• _GOAL_
Find the lines containing "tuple" and say how many there are, with no other words.

>> Begin GIVEN DATA

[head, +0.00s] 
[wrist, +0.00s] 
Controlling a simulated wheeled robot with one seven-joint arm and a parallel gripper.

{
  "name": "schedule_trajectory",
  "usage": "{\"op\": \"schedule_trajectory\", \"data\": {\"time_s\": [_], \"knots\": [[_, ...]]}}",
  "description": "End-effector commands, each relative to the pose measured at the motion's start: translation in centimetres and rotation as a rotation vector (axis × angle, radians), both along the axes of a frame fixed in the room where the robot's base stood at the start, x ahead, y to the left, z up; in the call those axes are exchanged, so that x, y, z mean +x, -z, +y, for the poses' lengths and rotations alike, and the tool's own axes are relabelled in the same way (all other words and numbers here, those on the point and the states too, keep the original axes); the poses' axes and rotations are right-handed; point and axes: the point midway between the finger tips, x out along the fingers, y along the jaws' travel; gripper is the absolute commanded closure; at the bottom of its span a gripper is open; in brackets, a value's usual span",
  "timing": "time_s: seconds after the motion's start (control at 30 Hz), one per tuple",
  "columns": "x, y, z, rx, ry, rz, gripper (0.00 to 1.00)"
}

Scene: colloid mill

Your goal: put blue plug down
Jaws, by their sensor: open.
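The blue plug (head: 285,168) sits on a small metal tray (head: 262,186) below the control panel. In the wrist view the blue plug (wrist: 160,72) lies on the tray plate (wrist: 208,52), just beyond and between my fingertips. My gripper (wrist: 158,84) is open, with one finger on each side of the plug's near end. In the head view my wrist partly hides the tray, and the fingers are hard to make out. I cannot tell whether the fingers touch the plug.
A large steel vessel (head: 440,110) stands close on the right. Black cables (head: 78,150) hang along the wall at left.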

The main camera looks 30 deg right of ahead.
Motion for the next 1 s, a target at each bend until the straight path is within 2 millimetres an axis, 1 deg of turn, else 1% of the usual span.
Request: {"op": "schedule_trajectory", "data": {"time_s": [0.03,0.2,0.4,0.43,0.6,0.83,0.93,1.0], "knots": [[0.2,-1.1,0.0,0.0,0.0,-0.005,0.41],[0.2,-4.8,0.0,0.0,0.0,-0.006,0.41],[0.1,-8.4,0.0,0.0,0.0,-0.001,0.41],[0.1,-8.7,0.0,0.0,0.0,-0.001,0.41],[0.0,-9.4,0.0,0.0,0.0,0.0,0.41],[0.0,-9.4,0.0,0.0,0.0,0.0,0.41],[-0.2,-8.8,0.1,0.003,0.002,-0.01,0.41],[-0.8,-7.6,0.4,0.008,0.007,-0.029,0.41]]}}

>> End GIVEN DATA
>> Begin GIVEN DATA

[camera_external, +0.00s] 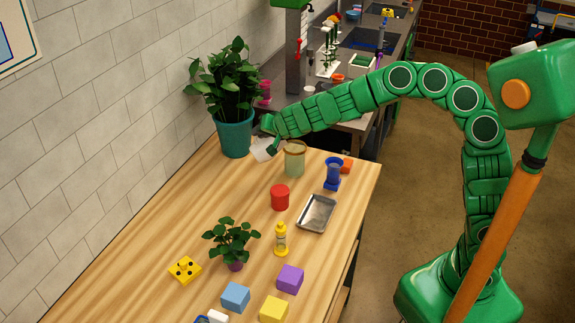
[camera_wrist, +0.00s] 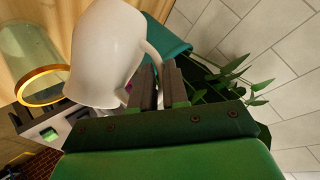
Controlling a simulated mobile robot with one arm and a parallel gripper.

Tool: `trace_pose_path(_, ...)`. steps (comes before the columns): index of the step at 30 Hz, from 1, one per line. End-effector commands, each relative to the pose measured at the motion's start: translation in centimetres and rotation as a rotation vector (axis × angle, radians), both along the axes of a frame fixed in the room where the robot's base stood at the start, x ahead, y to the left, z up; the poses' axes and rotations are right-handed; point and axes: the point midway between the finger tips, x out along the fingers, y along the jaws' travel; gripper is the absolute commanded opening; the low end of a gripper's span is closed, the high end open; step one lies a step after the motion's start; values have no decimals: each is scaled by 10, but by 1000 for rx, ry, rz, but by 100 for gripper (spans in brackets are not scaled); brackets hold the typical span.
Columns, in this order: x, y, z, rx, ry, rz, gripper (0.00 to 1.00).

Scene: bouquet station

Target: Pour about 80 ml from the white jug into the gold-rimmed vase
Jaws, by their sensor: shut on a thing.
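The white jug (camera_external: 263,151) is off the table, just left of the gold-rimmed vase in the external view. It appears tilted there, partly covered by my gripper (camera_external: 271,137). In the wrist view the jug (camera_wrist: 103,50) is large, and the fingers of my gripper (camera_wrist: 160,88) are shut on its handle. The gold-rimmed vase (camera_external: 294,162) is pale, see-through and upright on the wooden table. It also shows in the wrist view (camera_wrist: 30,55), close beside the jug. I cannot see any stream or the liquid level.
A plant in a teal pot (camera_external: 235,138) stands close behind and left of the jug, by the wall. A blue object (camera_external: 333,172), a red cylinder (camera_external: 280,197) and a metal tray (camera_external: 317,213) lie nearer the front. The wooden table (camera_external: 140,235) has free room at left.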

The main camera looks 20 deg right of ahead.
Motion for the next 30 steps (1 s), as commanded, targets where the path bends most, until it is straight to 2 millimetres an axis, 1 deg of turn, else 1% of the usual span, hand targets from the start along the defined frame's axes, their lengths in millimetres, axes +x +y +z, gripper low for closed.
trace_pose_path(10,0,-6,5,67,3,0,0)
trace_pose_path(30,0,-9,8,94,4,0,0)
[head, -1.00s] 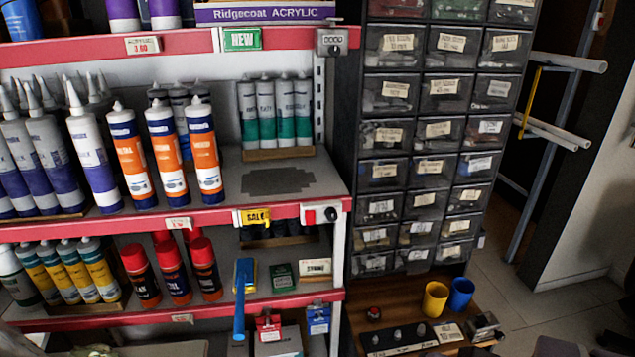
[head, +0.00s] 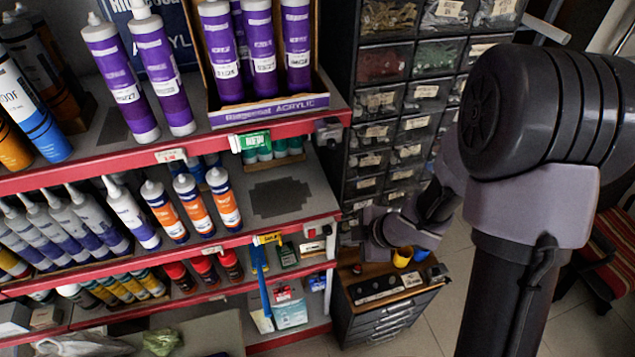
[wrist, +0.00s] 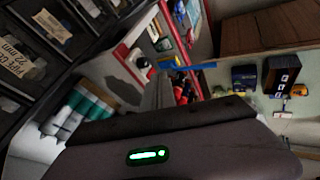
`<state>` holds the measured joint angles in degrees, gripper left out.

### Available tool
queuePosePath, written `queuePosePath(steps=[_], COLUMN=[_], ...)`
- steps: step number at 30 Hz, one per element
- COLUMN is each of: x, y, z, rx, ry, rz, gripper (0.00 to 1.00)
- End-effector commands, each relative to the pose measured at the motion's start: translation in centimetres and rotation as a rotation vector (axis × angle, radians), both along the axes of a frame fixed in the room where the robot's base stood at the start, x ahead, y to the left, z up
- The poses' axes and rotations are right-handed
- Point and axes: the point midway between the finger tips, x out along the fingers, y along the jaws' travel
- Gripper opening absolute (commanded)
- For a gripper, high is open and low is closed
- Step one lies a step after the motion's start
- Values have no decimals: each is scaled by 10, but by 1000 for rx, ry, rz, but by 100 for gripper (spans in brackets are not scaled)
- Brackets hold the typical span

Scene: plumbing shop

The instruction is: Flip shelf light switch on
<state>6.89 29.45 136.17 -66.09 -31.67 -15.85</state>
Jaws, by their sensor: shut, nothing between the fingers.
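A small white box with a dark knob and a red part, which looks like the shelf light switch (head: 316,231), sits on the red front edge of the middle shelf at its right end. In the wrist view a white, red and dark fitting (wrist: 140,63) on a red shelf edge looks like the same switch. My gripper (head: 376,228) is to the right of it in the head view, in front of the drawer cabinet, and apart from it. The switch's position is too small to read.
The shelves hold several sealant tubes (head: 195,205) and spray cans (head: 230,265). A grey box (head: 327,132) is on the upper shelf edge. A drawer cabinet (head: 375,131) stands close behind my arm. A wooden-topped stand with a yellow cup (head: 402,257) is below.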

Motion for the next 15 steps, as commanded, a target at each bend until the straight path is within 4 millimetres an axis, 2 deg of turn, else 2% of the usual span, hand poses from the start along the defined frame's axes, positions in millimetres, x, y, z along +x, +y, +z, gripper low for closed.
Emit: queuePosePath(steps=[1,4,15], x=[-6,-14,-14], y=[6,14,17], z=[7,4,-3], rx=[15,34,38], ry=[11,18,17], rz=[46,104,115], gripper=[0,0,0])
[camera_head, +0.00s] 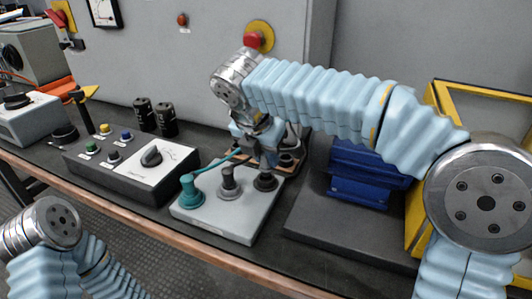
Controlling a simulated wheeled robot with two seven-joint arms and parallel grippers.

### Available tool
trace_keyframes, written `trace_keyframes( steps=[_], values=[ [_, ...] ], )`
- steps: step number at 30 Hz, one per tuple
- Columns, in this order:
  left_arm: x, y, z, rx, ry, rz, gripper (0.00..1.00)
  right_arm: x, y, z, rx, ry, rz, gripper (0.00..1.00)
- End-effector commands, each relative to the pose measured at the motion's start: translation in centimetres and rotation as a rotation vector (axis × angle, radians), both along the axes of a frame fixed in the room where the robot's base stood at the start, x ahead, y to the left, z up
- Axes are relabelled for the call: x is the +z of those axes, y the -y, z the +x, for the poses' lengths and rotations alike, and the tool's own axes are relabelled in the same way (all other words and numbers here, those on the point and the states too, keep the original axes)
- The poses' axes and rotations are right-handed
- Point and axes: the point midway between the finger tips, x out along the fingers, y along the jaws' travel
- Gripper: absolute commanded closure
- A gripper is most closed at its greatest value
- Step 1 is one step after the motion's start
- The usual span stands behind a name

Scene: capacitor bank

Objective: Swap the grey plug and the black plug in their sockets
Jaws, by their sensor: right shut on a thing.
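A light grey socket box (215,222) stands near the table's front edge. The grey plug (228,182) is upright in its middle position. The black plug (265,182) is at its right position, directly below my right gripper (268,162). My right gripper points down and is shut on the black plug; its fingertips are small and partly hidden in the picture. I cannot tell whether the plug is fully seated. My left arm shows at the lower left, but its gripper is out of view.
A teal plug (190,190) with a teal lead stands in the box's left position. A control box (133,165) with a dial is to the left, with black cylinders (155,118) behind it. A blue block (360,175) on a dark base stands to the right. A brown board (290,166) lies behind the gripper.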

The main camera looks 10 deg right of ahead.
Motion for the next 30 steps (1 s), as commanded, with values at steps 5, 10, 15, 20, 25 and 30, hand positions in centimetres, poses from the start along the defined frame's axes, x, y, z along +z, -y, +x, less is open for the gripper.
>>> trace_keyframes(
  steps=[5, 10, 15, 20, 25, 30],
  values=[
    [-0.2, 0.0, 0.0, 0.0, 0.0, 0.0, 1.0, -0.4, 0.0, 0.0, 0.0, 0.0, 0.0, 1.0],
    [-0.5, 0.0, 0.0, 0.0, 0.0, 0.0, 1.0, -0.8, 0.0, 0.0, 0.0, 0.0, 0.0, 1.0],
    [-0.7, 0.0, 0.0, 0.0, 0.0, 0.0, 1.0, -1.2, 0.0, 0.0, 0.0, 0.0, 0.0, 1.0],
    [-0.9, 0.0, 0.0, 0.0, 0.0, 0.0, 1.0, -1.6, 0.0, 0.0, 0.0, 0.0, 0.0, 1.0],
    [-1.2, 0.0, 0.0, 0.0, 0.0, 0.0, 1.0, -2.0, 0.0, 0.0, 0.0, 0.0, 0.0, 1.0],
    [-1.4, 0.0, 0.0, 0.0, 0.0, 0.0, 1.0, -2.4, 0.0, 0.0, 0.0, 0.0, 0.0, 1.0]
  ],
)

>> End GIVEN DATA
>> Begin GIVEN DATA

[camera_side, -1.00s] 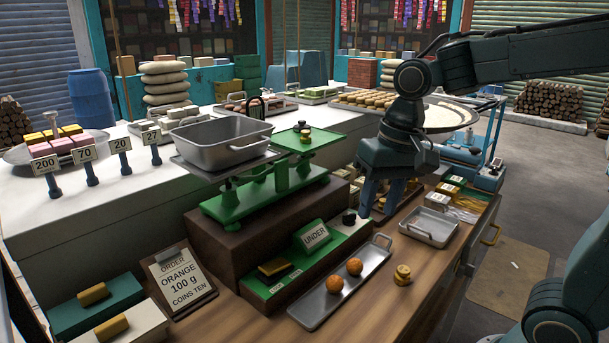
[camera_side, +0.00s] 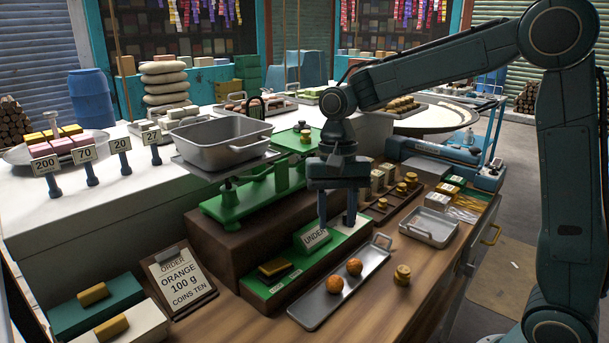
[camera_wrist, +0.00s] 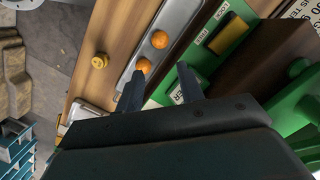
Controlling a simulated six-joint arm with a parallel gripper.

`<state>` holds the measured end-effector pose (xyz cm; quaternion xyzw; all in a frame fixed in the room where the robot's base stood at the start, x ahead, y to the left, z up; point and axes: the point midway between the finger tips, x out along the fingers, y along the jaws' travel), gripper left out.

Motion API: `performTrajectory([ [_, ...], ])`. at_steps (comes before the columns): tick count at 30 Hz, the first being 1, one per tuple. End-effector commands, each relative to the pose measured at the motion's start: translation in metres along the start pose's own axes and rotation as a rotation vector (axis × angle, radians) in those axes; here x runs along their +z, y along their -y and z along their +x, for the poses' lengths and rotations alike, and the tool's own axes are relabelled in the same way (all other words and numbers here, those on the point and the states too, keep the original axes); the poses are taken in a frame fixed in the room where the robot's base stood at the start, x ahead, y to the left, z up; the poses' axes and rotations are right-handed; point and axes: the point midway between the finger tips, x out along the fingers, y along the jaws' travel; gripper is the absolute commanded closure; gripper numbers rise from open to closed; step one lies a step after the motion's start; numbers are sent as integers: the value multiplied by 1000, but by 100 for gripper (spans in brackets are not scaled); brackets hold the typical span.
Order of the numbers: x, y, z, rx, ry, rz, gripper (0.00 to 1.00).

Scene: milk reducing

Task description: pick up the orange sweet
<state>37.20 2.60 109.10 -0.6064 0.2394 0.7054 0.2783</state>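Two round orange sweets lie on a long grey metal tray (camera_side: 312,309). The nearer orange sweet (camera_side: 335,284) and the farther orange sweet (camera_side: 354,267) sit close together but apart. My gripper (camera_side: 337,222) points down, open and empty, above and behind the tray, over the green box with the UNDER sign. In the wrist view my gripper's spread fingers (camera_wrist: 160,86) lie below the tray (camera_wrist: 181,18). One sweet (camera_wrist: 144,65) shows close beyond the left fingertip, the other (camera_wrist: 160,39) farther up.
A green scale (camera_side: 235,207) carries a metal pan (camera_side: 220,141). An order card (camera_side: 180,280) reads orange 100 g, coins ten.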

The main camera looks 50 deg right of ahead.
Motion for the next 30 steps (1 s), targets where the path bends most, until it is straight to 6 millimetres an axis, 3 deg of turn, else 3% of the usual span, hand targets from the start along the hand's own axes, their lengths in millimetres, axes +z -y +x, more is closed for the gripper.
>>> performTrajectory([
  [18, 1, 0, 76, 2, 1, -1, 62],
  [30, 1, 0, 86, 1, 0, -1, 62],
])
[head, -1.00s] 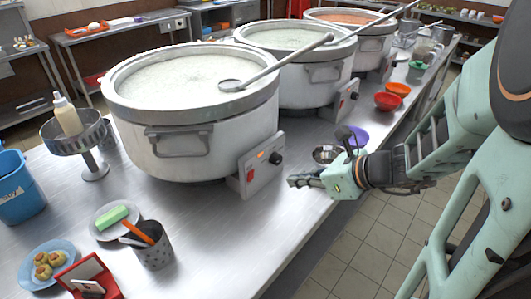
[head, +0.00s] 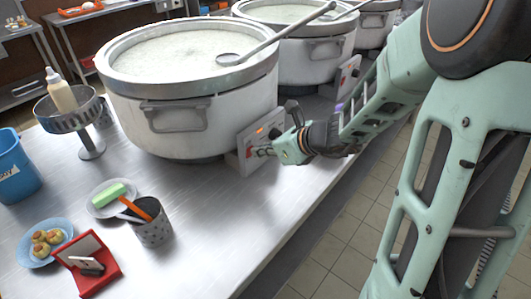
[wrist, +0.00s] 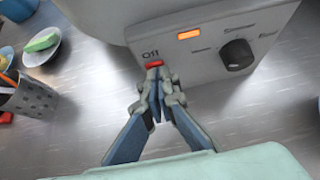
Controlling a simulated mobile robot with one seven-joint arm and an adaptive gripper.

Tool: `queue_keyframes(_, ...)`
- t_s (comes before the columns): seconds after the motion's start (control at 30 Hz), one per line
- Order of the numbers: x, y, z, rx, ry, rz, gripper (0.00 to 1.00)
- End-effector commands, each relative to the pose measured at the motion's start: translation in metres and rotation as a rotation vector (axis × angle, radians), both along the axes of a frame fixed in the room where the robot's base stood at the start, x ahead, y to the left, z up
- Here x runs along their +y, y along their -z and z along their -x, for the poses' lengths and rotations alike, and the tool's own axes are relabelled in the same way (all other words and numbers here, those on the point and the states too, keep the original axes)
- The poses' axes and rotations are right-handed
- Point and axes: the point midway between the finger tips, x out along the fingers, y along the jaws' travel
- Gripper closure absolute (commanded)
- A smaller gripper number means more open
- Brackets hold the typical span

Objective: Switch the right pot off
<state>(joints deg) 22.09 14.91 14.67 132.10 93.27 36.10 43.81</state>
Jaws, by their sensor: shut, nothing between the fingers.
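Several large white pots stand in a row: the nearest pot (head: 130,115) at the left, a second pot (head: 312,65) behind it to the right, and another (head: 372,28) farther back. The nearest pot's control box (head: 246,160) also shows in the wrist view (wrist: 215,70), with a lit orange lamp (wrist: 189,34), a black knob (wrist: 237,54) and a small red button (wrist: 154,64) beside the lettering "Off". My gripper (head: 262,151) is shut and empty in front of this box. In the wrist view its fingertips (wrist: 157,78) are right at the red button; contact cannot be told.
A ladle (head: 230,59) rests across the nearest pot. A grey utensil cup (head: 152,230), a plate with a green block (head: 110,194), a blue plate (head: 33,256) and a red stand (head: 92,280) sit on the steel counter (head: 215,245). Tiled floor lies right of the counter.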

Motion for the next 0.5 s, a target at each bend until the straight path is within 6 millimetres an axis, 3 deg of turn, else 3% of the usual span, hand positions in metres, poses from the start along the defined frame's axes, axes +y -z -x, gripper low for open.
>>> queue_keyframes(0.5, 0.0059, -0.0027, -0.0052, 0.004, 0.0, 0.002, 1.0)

>> End GIVEN DATA

• _ANSWER BELOW_
3